---------- ENTRIES SHOWN ----------
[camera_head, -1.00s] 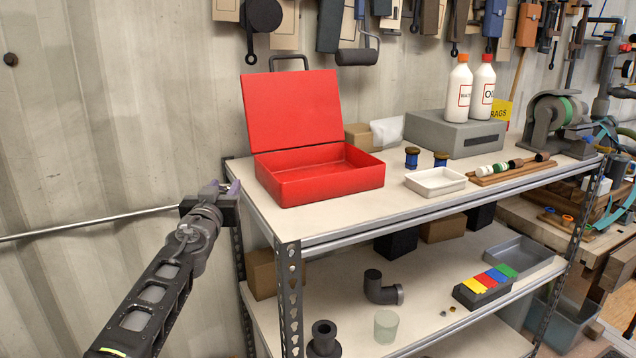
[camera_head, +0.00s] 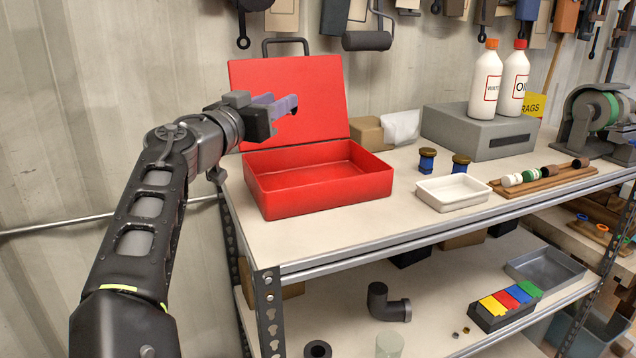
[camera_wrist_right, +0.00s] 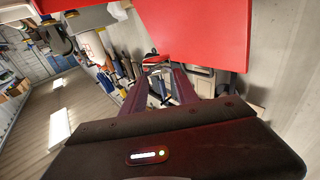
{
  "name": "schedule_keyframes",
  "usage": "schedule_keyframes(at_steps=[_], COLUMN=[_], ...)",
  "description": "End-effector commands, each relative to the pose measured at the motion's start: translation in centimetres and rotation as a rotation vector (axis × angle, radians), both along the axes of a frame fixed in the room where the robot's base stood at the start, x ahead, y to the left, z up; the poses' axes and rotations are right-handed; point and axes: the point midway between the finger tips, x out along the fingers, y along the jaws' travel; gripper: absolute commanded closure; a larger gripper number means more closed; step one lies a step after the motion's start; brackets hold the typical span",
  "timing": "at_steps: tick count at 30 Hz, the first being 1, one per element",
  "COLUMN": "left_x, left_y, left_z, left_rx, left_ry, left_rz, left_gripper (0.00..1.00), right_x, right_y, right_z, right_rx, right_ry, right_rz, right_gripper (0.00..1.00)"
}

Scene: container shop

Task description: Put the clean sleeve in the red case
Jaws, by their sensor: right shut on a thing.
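The red case (camera_head: 320,195) stands open on the left of the shelf top, its lid (camera_head: 310,95) raised at the back and its visible inside empty. My right gripper (camera_head: 288,103) is above the case's left part, in front of the lid, with purple fingers pointing right. It is shut on a small thing that I cannot make out clearly. In the right wrist view its fingers (camera_wrist_right: 160,74) reach away from me, with the red lid (camera_wrist_right: 195,30) at the upper right. I cannot pick out the clean sleeve for certain. My left gripper is not in view.
A white tray (camera_head: 453,206), two blue spools with dark tops and a wooden rack (camera_head: 545,179) of small parts stand right of the case. A grey box (camera_head: 470,135) carries two bottles. Below are a pipe elbow (camera_head: 390,305) and coloured blocks.

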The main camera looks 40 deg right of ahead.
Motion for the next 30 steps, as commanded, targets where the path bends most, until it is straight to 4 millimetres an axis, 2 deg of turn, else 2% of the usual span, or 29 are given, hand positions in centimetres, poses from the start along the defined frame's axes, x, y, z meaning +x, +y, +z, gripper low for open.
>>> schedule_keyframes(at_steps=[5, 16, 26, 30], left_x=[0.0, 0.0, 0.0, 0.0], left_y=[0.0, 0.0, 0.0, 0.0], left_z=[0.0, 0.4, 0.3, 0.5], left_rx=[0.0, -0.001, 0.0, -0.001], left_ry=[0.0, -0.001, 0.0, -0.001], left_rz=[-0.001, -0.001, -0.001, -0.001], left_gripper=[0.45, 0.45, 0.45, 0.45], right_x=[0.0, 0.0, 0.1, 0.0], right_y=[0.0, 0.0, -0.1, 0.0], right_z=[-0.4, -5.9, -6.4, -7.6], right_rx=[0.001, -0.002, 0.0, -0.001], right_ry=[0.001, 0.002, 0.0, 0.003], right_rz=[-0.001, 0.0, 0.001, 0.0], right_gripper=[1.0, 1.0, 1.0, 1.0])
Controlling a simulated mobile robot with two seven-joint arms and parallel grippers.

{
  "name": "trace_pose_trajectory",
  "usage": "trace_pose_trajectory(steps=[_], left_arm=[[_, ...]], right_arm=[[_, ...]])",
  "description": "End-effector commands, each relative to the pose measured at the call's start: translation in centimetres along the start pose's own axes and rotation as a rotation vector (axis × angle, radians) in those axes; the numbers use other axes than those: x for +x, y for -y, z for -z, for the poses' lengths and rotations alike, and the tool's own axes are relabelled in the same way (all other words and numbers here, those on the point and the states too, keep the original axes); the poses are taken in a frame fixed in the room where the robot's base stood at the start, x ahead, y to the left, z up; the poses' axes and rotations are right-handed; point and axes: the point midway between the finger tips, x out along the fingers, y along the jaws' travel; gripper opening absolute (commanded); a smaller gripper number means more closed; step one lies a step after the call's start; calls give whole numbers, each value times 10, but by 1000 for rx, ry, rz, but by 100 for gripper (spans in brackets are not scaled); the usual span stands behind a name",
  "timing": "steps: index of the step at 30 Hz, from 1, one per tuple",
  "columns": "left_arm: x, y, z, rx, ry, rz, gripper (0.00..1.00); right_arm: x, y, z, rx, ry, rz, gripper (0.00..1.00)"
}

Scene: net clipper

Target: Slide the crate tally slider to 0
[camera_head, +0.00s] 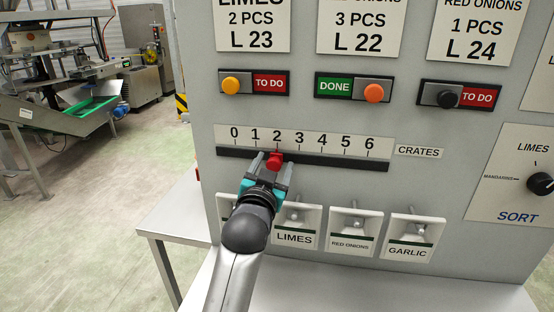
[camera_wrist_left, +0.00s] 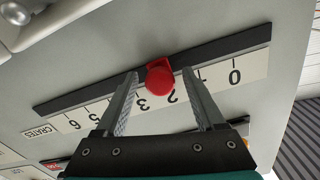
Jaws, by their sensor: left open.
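The crate tally slider is a red knob (camera_head: 274,160) on a dark slot under a white scale (camera_head: 308,141) marked 0 to 6, with 0 at the left end. The knob stands at about 2. My left gripper (camera_head: 273,164) is open, with one finger on each side of the knob. In the left wrist view the red knob (camera_wrist_left: 160,76) sits between the two fingertips, with a gap at each side. There the 0 (camera_wrist_left: 235,77) is at the right. My right gripper is not in view.
Above the scale are three switches, the left one with a yellow knob (camera_head: 231,85). A sort dial (camera_head: 540,184) is at the right. The slot left of the knob looks clear.

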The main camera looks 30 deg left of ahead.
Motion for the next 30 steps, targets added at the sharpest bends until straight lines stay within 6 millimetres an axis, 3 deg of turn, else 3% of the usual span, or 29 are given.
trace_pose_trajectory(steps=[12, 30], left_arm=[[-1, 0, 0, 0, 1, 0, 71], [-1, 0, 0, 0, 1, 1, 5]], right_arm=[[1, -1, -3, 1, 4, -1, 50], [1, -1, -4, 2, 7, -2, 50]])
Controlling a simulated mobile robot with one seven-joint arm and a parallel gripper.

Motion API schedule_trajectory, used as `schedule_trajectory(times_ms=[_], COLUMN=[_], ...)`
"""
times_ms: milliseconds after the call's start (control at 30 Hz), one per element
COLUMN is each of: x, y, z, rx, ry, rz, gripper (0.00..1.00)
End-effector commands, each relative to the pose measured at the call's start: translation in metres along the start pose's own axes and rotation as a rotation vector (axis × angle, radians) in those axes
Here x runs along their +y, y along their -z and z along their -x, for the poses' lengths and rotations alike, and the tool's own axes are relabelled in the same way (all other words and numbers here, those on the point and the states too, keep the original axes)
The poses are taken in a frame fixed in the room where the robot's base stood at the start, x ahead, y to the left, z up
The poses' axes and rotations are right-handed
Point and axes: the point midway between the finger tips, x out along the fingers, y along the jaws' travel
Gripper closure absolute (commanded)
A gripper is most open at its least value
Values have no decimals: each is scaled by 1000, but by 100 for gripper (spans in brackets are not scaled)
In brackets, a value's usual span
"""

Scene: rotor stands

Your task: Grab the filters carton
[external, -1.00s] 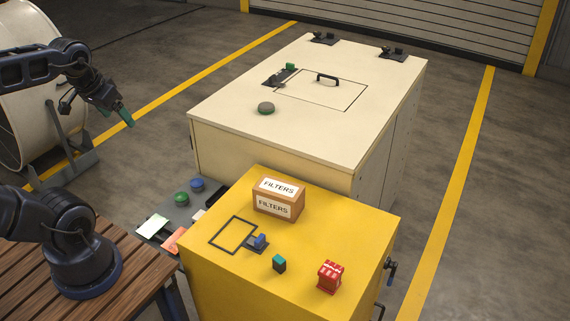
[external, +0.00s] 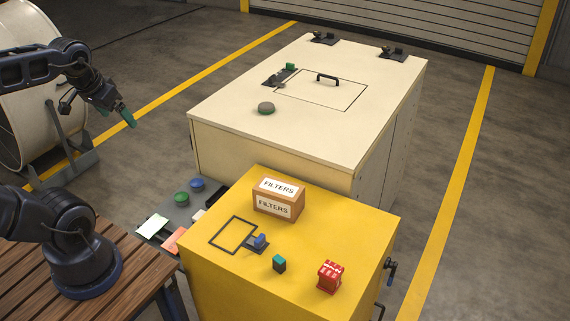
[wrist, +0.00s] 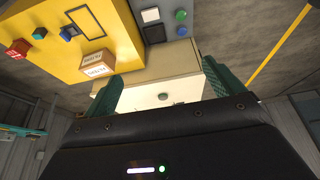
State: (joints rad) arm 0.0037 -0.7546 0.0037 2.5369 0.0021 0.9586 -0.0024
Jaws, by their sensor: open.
----------
§ WHAT TO DO: Transcribe each line above verbatim, with the pictures left out.

§ THE ANSWER:
[camera_head, -1.00s] 
[camera_head, +0.00s] 
[camera_wrist_right, +0.00s] 
{
  "name": "schedule_keyframes",
  "usage": "schedule_keyframes(at_steps=[_], COLUMN=[_], ...)",
  "description": "End-effector commands, each relative to the pose measured at the motion's start: translation in centimetres and rotation as a rotation vector (axis × angle, radians), both along the axes of a frame fixed in the room where the robot's base stood at the start, x ahead, y to the left, z up; the poses' axes and rotations are right-handed; point and axes: the point midway between the finger tips, x out along the fingers, y along the jaws' travel; gripper: absolute commanded closure; a larger gripper number means more closed; step one lies a step after the motion's start; brackets hold the typical span",
  "timing": "at_steps: tick count at 30 Hz, the first being 1, one per element",
  "COLUMN": "left_x, left_y, left_z, left_rx, left_ry, left_rz, left_gripper (0.00..1.00), right_x, right_y, right_z, right_rx, right_ry, right_rz, right_gripper (0.00..1.00)"
}

Scene: container shop

Task description: Put the clean sleeve in the red case
Jaws, by their sensor: right shut on a thing.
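The red case (camera_head: 320,195) stands open on the left of the shelf top, its lid (camera_head: 310,95) raised at the back and its visible inside empty. My right gripper (camera_head: 288,103) is above the case's left part, in front of the lid, with purple fingers pointing right. It is shut on a small thing that I cannot make out clearly. In the right wrist view its fingers (camera_wrist_right: 160,74) reach away from me, with the red lid (camera_wrist_right: 195,30) at the upper right. I cannot pick out the clean sleeve for certain. My left gripper is not in view.
A white tray (camera_head: 453,206), two blue spools with dark tops and a wooden rack (camera_head: 545,179) of small parts stand right of the case. A grey box (camera_head: 470,135) carries two bottles. Below are a pipe elbow (camera_head: 390,305) and coloured blocks.

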The main camera looks 40 deg right of ahead.
Motion for the next 30 steps, as commanded, targets where the path bends most, until it is straight to 4 millimetres an axis, 2 deg of turn, else 2% of the usual span, or 29 are given, hand positions in centimetres, poses from the start along the defined frame's axes, x, y, z meaning +x, +y, +z, gripper low for open.
>>> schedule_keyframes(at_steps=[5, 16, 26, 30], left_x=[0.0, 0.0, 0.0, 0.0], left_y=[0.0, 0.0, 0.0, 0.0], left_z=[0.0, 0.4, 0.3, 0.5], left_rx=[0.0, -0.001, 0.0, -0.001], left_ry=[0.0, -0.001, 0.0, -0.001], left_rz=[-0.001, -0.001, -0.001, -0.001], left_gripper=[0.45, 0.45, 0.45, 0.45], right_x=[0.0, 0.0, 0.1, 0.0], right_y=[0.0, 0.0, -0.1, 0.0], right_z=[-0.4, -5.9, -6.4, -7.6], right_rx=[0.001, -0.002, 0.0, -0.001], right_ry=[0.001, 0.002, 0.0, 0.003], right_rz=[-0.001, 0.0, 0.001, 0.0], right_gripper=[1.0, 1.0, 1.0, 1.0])
Controlling a simulated mobile robot with two seven-joint arms and parallel grippers.

{
  "name": "trace_pose_trajectory",
  "usage": "trace_pose_trajectory(steps=[_], left_arm=[[_, ...]], right_arm=[[_, ...]])",
  "description": "End-effector commands, each relative to the pose measured at the call's start: translation in centimetres along the start pose's own axes and rotation as a rotation vector (axis × angle, radians) in those axes; the numbers use other axes than those: x for +x, y for -y, z for -z, for the poses' lengths and rotations alike, and the tool's own axes are relabelled in the same way (all other words and numbers here, those on the point and the states too, keep the original axes); the poses are taken in a frame fixed in the room where the robot's base stood at the start, x ahead, y to the left, z up; the poses' axes and rotations are right-handed; point and axes: the point midway between the finger tips, x out along the fingers, y along the jaws' travel; gripper opening absolute (commanded); a smaller gripper number means more closed; step one lies a step after the call's start; calls give whole numbers, each value times 10, but by 1000 for rx, ry, rz, but by 100 for gripper (spans in brackets are not scaled); the usual span stands behind a name",
  "timing": "steps: index of the step at 30 Hz, from 1, one per tuple",
  "columns": "left_arm: x, y, z, rx, ry, rz, gripper (0.00..1.00); right_arm: x, y, z, rx, ry, rz, gripper (0.00..1.00)"
}

Scene: net clipper

Target: Slide the crate tally slider to 0
[camera_head, +0.00s] 
[camera_wrist_left, +0.00s] 
Jaws, by their sensor: left open.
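The crate tally slider is a red knob (camera_head: 274,160) on a dark slot under a white scale (camera_head: 308,141) marked 0 to 6, with 0 at the left end. The knob stands at about 2. My left gripper (camera_head: 273,164) is open, with one finger on each side of the knob. In the left wrist view the red knob (camera_wrist_left: 160,76) sits between the two fingertips, with a gap at each side. There the 0 (camera_wrist_left: 235,77) is at the right. My right gripper is not in view.
Above the scale are three switches, the left one with a yellow knob (camera_head: 231,85). A sort dial (camera_head: 540,184) is at the right. The slot left of the knob looks clear.

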The main camera looks 30 deg left of ahead.
Motion for the next 30 steps, targets added at the sharpest bends until straight lines stay within 6 millimetres an axis, 3 deg of turn, else 3% of the usual span, or 29 are given.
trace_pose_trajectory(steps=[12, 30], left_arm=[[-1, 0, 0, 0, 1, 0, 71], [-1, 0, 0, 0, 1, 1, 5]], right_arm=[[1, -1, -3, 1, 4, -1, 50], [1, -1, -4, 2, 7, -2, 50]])
Controlling a simulated mobile robot with one seven-joint arm and a parallel gripper.

Motion API schedule_trajectory, used as `schedule_trajectory(times_ms=[_], COLUMN=[_], ...)`
"""
times_ms: milliseconds after the call's start (control at 30 Hz), one per element
COLUMN is each of: x, y, z, rx, ry, rz, gripper (0.00..1.00)
End-effector commands, each relative to the pose measured at the call's start: translation in metres along the start pose's own axes and rotation as a rotation vector (axis × angle, radians) in those axes
Here x runs along their +y, y along their -z and z along their -x, for the poses' lengths and rotations alike, and the tool's own axes are relabelled in the same way (all other words and numbers here, those on the point and the states too, keep the original axes)
The poses are taken in a frame fixed in the room where the robot's base stood at the start, x ahead, y to the left, z up
The poses' axes and rotations are right-handed
Point and axes: the point midway between the finger tips, x out along the fingers, y along the jaws' travel
Gripper closure absolute (commanded)
A gripper is most open at its least value
Values have no decimals: each is scaled by 1000, but by 100 for gripper (spans in brackets are not scaled)
In brackets, a value's usual span
"""

Scene: rotor stands

Your task: Grab the filters carton
[external, -1.00s] 
[external, +0.00s] 
[wrist, +0.00s] 
State: (joints rad) arm 0.0037 -0.7546 0.0037 2.5369 0.0021 0.9586 -0.0024
Jaws, by their sensor: open.

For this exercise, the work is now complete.